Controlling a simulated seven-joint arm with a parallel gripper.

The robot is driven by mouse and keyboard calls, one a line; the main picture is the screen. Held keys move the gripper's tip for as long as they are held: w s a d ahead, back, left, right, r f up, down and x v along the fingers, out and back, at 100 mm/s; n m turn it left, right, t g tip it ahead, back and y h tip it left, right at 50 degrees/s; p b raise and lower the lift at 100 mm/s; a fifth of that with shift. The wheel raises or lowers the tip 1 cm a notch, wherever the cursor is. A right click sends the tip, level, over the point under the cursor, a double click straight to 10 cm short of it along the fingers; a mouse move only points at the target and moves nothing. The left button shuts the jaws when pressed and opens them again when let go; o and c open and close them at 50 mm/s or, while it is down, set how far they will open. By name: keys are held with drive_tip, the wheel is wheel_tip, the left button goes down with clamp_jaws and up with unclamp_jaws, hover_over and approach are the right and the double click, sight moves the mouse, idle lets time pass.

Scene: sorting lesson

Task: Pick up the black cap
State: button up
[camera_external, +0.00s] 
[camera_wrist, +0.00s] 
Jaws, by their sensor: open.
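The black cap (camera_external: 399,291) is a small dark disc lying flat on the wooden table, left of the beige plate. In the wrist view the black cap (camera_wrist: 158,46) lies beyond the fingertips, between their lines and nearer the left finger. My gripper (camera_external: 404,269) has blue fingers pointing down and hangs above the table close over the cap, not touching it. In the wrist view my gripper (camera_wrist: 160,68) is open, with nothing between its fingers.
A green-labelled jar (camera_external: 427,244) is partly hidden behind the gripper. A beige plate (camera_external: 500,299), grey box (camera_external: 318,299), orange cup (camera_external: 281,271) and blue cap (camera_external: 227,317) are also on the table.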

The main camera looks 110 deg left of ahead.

• **PROBLEM DESCRIPTION**:
Transcribe all of the material exactly. Omit nothing.

• **FINISHED ANSWER**:
Controlling a simulated seven-joint arm with a parallel gripper.

The robot is driven by mouse and keyboard calls, one a line; the main picture is the screen. Held keys move the gripper's tip for as long as they are held: w s a d ahead, back, left, right, r f up, down and x v along the fingers, out and back, at 100 mm/s; n m turn it left, right, t g tip it ahead, back and y h tip it left, right at 50 degrees/s; p b raise and lower the lift at 100 mm/s; a fifth of that with shift. The wheel raises or lowers the tip 1 cm a notch, wherever the cursor is. A right click sends the tip, level, over the point under the cursor, a double click straight to 10 cm short of it along the fingers; a mouse move only points at the target and moves nothing. The left button shuts the jaws when pressed and opens them again when let go; o and c open and close them at 50 mm/s or, while it is down, set how far they will open. By name: keys are held with drive_tip, the wheel is wheel_tip, the left button goes down with clamp_jaws and up with unclamp_jaws, hover_over and approach are the right and the double click, sight moves the mouse, idle lets time pass.

Scene: sorting lesson

Task: Pick up the black cap
State: button up
[camera_external, +0.00s] 
[camera_wrist, +0.00s] 
Jaws, by their sensor: open.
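The black cap (camera_external: 399,291) is a small dark disc lying flat on the wooden table, left of the beige plate. In the wrist view the black cap (camera_wrist: 158,46) lies beyond the fingertips, between their lines and nearer the left finger. My gripper (camera_external: 404,269) has blue fingers pointing down and hangs above the table close over the cap, not touching it. In the wrist view my gripper (camera_wrist: 160,68) is open, with nothing between its fingers.
A green-labelled jar (camera_external: 427,244) is partly hidden behind the gripper. A beige plate (camera_external: 500,299), grey box (camera_external: 318,299), orange cup (camera_external: 281,271) and blue cap (camera_external: 227,317) are also on the table.

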The main camera looks 110 deg left of ahead.

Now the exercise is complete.